Weißweine hingegen erhalten mit der Zeit einen goldenen Schimmer, manche Sorten werden tiefgelb oder sogar orange.


Reifeverlauf von Rotweine, Reifeverlauf von Weißweinen, Winefun

Ist der Wein dann überreif, wirkt er wässrig, ausgezehrt und oft sehr oxidiert. Meist ist dann auch die Farbe bernsteingelb oder bei Rotweinen bräunlich. Säure und Bitterstoffe bleiben übrig.


Wie schnell ein Wein altert, hängt nicht nur von seinem Potential durch die Herstellung ab, sondern auch durch die Lagerung. Je dunkler, kühler und ruhiger ein Wein gelagert wird, umso länger dauert der Reifeprozess aber wie immer bei so etwas:

Gut Ding will Weile haben. Einen Wein der Wärme auszusetzen oder im Kofferraum im Auto durch die Gegend zu fahren, lässt einen Wein nur unharmonisch altern. Die echte Reifequalität wird er dadurch nicht erlangen.


Am längsten lagerfähig sind übrigens süße Weißweine wie z.B. Trockenbeerenauslese, Eiswein oder Sauternes.
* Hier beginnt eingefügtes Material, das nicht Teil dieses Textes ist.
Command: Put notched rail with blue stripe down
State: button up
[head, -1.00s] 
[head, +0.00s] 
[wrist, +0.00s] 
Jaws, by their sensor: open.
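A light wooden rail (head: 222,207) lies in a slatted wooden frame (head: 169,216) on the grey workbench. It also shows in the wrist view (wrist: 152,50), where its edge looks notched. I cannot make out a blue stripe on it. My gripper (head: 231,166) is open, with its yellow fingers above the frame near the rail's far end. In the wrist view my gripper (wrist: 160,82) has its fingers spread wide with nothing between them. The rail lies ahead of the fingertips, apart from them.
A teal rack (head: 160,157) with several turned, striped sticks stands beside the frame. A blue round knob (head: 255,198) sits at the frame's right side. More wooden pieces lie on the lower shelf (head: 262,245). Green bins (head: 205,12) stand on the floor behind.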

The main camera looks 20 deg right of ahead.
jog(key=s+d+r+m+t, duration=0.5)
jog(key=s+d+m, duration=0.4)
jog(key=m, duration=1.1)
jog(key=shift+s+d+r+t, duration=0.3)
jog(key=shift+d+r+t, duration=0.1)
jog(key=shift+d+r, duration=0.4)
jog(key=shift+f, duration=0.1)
Manche dieser Weine sind über 50 Jahre lagerfähig und daher immer mein erster Vorschlag, wenn es darum geht, zur Taufe des Kindes einen Wein zu kaufen, der dann mit 18 Jahren schmeckt.



Mögt Ihr gerne gereifte Weine oder bevorzugt Ihr die jungen, frischen Weine?

Schreibt doch mal Eure Erfahrungen.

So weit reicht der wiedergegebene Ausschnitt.